İşte, tekrar iyi haber (en iyi haber!): Tanrı bizi seveceğini ve bağışlayacağını vaat eder ve O'na sevgiyle güvenip itaat ettiğimiz sürece bize sonsuz yaşam, kötülükten özgürlük ve kendisiyle yakın bir dostluk verecektir. Eğer yaşamımızın sonuna kadar sadık kalırsak, Tanrı kendisiyle sonsuza dek yaşamamız için bize kötü isteklerin lanetinden, ölümden ve bozulmuşluktan tamamen kurtulmuş yeni bir beden vermeyi vaat eder.

Kötü haberse şu ki, Tanrı'nın teklifini reddeden herkes, hepimizin kötülüğümüzle hak ettiği sonsuz cezaya ve Tanrı'dan ayrı kalmaya mahkum olacaktır.

Tanrı'nın iyi haberi ve O'nu reddettiğimizde olacakların kötü haberi, Müjde'yi yaşamlarımızdaki en önemli gerçek haline getirir.
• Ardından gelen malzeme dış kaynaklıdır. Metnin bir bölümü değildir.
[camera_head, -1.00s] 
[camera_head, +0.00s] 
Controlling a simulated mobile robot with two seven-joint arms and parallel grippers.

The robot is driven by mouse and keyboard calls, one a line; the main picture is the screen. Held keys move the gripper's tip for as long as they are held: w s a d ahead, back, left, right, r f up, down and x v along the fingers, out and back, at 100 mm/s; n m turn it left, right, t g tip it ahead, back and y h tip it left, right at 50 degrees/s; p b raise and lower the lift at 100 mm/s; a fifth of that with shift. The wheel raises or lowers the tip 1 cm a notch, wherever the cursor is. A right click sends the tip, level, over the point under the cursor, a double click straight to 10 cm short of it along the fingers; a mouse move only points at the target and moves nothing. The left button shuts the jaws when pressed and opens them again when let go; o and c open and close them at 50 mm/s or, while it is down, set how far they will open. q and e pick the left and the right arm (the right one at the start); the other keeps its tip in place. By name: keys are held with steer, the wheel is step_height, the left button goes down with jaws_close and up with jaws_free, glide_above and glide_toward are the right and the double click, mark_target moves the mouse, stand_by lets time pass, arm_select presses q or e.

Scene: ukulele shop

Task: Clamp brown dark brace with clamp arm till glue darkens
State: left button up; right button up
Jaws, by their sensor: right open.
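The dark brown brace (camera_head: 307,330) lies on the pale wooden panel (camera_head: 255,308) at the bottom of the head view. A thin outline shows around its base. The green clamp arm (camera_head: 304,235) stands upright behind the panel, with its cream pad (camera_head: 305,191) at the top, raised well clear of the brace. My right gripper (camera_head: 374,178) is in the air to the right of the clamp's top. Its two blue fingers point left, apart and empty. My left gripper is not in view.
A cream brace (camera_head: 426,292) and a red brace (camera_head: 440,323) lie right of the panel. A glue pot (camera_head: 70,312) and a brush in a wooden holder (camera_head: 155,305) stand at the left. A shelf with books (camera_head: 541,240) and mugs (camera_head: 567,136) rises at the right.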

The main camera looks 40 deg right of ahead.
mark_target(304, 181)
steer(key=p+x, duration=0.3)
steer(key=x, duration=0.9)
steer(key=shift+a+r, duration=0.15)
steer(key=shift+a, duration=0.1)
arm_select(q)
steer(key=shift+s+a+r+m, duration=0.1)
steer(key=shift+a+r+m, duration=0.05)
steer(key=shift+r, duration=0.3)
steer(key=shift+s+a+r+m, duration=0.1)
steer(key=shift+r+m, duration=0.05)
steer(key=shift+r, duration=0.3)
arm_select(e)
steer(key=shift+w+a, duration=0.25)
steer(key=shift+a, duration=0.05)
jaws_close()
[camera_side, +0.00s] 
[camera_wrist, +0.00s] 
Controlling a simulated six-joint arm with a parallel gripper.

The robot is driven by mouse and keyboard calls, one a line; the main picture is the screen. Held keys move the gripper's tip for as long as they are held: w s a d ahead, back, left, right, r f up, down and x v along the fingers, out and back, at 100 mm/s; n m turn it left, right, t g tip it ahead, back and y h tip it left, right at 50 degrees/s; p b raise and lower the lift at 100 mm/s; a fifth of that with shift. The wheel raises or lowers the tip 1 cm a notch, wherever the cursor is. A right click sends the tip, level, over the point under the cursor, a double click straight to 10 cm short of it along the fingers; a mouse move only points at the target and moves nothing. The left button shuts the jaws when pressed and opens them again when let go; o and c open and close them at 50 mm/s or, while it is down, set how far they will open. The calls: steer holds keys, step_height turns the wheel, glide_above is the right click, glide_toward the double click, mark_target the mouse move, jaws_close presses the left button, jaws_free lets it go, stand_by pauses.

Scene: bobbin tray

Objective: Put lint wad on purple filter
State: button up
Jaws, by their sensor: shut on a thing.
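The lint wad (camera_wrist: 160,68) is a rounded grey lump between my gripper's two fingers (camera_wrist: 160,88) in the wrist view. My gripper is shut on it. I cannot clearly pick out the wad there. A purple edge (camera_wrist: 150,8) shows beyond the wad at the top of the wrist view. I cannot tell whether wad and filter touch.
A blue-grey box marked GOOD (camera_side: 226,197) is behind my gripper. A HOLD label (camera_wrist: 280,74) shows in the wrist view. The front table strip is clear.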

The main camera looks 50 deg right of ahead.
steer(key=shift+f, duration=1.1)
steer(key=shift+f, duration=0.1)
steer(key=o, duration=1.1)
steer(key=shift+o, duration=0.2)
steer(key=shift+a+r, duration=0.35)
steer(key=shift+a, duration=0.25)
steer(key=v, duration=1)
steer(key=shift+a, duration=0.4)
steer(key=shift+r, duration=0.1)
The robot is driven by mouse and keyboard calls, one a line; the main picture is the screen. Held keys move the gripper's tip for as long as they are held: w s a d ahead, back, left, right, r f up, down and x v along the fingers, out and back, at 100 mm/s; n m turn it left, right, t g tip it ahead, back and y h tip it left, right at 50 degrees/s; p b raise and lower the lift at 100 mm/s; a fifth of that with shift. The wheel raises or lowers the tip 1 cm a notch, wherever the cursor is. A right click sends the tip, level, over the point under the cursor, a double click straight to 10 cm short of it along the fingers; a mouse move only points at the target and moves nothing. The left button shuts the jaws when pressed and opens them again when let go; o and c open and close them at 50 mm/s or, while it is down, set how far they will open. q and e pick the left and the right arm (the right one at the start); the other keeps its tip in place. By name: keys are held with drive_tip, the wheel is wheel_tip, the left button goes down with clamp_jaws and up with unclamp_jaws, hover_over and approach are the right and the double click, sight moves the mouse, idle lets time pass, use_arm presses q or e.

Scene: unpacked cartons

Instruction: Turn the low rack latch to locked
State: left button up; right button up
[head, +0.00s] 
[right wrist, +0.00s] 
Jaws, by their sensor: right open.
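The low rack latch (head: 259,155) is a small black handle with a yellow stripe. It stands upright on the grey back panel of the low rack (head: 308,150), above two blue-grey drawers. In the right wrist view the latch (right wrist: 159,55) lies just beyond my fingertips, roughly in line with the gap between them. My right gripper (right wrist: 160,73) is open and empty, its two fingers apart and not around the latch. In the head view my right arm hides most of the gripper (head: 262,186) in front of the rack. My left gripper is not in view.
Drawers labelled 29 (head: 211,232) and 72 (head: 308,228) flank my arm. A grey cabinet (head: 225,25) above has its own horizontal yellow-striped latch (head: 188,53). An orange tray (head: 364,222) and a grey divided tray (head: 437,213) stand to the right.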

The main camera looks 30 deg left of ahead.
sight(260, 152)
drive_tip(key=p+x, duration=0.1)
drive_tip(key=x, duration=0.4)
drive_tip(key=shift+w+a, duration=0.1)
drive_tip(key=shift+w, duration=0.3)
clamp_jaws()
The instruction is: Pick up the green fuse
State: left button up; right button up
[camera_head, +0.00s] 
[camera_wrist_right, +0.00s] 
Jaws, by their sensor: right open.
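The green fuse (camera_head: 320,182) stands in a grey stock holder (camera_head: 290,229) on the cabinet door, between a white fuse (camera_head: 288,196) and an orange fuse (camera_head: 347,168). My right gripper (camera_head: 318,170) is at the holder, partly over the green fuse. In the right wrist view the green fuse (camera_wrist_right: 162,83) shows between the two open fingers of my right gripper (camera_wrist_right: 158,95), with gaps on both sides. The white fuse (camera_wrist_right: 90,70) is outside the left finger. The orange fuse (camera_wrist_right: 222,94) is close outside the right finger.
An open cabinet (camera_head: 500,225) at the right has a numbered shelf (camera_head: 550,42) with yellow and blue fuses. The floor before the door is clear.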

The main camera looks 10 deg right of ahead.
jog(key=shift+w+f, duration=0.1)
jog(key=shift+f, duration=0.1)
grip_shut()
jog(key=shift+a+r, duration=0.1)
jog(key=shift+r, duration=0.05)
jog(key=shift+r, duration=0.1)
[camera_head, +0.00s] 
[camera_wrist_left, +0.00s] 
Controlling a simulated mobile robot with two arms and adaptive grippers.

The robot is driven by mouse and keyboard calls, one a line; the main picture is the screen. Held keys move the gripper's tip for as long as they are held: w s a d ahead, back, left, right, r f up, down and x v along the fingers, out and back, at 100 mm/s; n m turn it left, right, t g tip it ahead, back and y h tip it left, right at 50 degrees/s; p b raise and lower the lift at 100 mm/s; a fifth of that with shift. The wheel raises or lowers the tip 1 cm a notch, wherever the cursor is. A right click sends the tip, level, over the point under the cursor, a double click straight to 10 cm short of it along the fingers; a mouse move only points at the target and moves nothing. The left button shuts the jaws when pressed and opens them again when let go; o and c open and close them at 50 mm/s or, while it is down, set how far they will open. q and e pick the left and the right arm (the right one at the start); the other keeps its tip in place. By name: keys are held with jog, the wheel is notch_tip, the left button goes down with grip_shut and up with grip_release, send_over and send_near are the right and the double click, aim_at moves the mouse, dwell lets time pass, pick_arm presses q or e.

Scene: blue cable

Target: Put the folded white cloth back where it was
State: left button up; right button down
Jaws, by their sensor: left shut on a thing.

Bizler Tanrı'yı yüceltmek ve O'ndan sonsuza dek zevk almak için varız. Sık sık kendimizi hoşnut eden bir yaşamla Tanrı'yı hoşnut eden bir yaşam arasında seçim yapmamız gerektiğini düşünürüz. Gerçek şu ki, kötü isteklere teslim olmak bizi çok uzun süre hoşnut etmez. Kötülüğe düşkünlük depresyona, bozuk bir özdeğer algısına ve yıkıcı, kötü davranışlara bağımlılığa yol açar. Kötülük bizi yönetir, neşemizi kurutur ve bizi içi boş ve yalnız bırakır. Bizi köle yapar.

Kendimizi kötülüğün köleleri yerine Tanrı'nın iyiliğinin gönüllü hizmetkârları olarak görmeyi seçtiğimizde, Tanrı'nın yaşamımızdaki varlığı ve Müjde'de bize vaat ettiği büyük armağanlar bize hiçbir şeyin elimizden alamayacağı sevinç ve özgürlük verir.

Tek gereken, her şeydir. Tüm itaatsizliğimize karşılık O'nun tüm merhameti, yaşamı ve sevgi dolu şefkati.

Bunu hatırlamanın en kolay yolu Kurtuluş Şiiri'dir:

İsa Mesih Çarmıhta öldün
Ve dirildin bizim için
Şimdi günahlarımı affet
Kurtarıcım, RAB’bim ve Arkadaşım ol
Hayatımı değiştir ve yenile
Senin için yaşamama yardım et

Daha Derine Gidin

İsa'nın ölmeden hemen önce sizin ve benim için ettiği duanın kaydı olan Yuhanna 17. bölümü okuyun. İsa'nın söylediklerinde ilginç bulduğunuz ayrıntıları yazmaya çalışın, daha sonra sorularınızı başka bir Hıristiyanla birlikte okuyun ve tartışın. İsa'nın sizin için, kişisel olarak dua etmesi hakkında ne düşünüyorsunuz?